Once the work is complete, the relationship between the interior designer and the client isn’t yet over. There is yet another critical stage known as the Post-Occupancy Evaluation, which involves the designer following up to measure the success of their work. This can be through one-on-one interviews with the client or through questionnaires, which can be shared with the occupants of the space.
Based on the feedback, the designer will make the necessary adjustments to improve the results of their work. Furthermore, the evaluation can also be conducted by peers and can be done at intervals to increase customer satisfaction.
Apart from only focusing on the physical appearance of the construction results, the designer should also consider their performance based on the earlier developed concept documents. Other questions that may need to be answered include; Did you complete the project on time? Did you keep it within the projected budget? Are the results satisfactory to the client?
If any of the answers to these questions is a ‘no,’ then you need to re-evaluate your work and identify the flaws in your processes. This is not just a way of boosting client trust and referrals but as a way of improving your skills as a professional freelance interior designer.
Frequently Asked Questions (FAQs)
Q: What are the main steps involved in an interior design process?
A: There are five key steps involved in an interior design process. They include programming, concept development, design development and documentation, execution, and finally, evaluation.

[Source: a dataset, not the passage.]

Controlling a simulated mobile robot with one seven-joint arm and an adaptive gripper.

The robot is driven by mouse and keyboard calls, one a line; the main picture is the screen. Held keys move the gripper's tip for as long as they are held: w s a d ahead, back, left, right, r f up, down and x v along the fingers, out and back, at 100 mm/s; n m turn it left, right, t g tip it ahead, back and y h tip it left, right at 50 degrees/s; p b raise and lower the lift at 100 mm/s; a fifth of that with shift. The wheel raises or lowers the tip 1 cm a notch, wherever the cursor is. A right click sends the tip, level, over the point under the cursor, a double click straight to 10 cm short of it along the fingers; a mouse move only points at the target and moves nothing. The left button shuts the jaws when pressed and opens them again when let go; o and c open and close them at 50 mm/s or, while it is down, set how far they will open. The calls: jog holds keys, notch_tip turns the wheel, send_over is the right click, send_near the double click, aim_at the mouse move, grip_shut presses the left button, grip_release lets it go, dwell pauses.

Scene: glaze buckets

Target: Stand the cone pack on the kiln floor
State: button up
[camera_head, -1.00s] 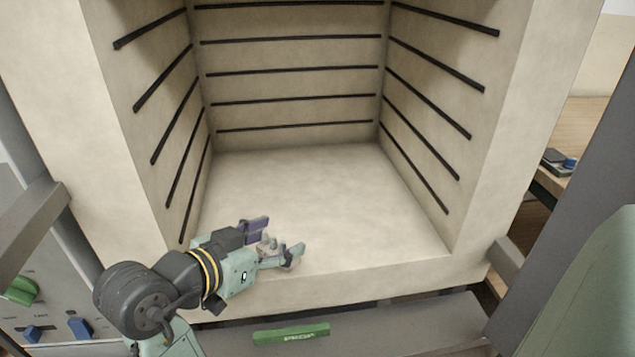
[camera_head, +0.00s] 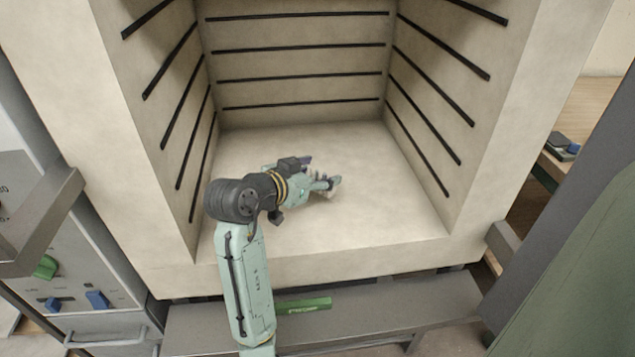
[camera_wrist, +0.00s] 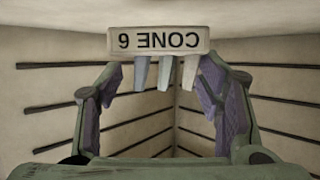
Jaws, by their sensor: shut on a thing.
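The cone pack (camera_wrist: 155,41) is a pale block lettered CONE 6 with several small cones in a row. In the wrist view its lettering is upside down and its cones point down the picture, away from the pale kiln floor along the top. My gripper (camera_head: 321,172) is inside the kiln, over the middle of the kiln floor (camera_head: 385,215). In the wrist view its two purple-padded fingers (camera_wrist: 165,92) are shut on the pack, one at each side. In the head view the pack is small and mostly hidden by the fingers. I cannot tell whether its base touches the floor.
The kiln walls (camera_head: 300,60) with dark horizontal rods close in the back and both sides. The floor is bare around my gripper. A green bar (camera_head: 303,305) lies on the grey ledge below the kiln's front edge. A small dark and blue item (camera_head: 563,146) sits at right.

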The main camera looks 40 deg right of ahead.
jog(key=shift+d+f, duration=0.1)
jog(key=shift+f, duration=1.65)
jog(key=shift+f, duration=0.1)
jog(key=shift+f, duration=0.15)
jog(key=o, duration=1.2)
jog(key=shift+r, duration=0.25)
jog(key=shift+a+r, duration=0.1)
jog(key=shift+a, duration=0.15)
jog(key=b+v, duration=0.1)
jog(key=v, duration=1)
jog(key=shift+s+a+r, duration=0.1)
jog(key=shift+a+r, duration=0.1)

Q: What is an interior design process?
A: An interior design process is an approach used to break down huge/ large projects into smaller, manageable steps. This process is followed to the latter by interior designers who are not supposed to skip any stage.
Q: Why is an interior design process important?
A: An interior design process is important as it highlights every step that an interior designer should follow to come up with the desired results. The steps indicate everything required from the design concept, the materials needed, the projected budget, and the timeframe to be taken.